Antarctica’s disintegrating ice shelves
Antarctica, sea level rise and the research of Professor Tim Naish are the focus of the second film and podcast in the Water—Rapuhia, kimihia: Quest for knowledge documentary series.
Antarctica contains an enormous amount of the world’s fresh water, 90 percent of it is ice and if it all melted it could raise sea level by 60 metres, says Professor Tim Naish in the second episode of Water—Rapuhia, kimihia: Quest for knowledge.
Naish, who is in Te Herenga Waka—Victoria University of Wellington’s Antarctic Research Centre, has seen ice shelves the size of the Canterbury region disappear in two months.
“They don’t just melt,” he says. “They explode, they disintegrate.”
In this film and accompanying podcast, we learn that Naish didn’t want to go to Antarctica to study as a postgraduate student – he thought it would be a tough place to do research. These days he knows the real challenge lies in understanding how what happens in Antarctica will impact sea level rise worldwide and then convincing the international community of the necessity to act.
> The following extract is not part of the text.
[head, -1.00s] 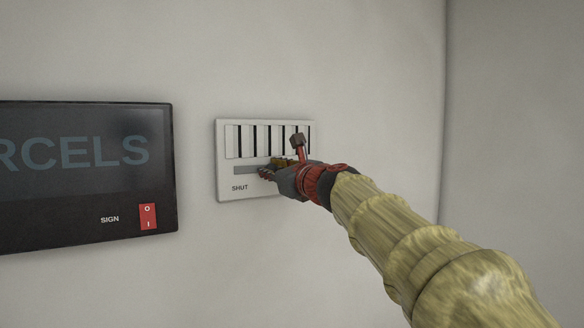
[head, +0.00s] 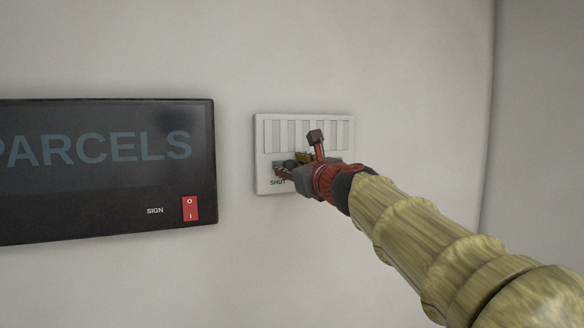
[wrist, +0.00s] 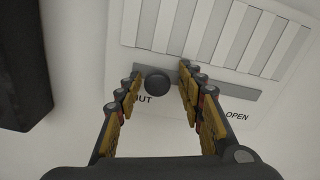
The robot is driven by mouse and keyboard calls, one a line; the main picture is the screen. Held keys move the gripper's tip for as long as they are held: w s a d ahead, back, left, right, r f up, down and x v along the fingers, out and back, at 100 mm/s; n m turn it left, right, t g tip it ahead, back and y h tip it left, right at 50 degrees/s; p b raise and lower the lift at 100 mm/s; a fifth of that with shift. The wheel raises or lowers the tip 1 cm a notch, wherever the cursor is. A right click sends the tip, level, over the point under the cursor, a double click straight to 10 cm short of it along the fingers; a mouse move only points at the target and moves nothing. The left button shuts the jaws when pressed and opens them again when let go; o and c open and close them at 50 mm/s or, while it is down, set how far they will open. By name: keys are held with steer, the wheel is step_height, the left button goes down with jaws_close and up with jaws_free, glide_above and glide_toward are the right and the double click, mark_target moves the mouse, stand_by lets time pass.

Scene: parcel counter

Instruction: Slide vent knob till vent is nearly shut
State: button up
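The white vent panel (head: 262,155) is on the wall, with upright slats (head: 285,133) above a grey slot. The slats show no dark gaps in the head view. In the wrist view the dark round knob (wrist: 157,83) sits in the slot (wrist: 228,87) near its SHUT end, far from the OPEN label (wrist: 237,116). My gripper (wrist: 160,76) is open, with one finger on each side of the knob. Small gaps show between the knob and both fingertips. In the head view my gripper (head: 284,170) covers much of the slot.
A dark PARCELS sign (head: 105,165) hangs to the left of the vent, with a red switch (head: 190,208) at its lower right. Bare wall (head: 415,110) lies to the right of the vent.

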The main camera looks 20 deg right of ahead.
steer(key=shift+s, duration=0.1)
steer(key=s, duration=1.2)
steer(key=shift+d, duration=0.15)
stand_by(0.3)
While his colleague Associate Professor Nick Golledge heads to Antarctica to gather up-to-the-minute data, we follow Professor Naish to Whitehall, London, to present his findings to an international audience.
Antarctica is a place of superlatives, he says.
“It’s the coldest, highest, driest, windiest, remotest, most pristine continent on earth. Antarctica both responds to climate change, but creates and amplifies climate change. It has done this over millions of years. It is responding to climate change now and these changes will continue into the future with devastating impacts for humanity.
“We had a bit more time when the scientists first started talking about this, but no one was listening. They’re now listening and it’s critical.”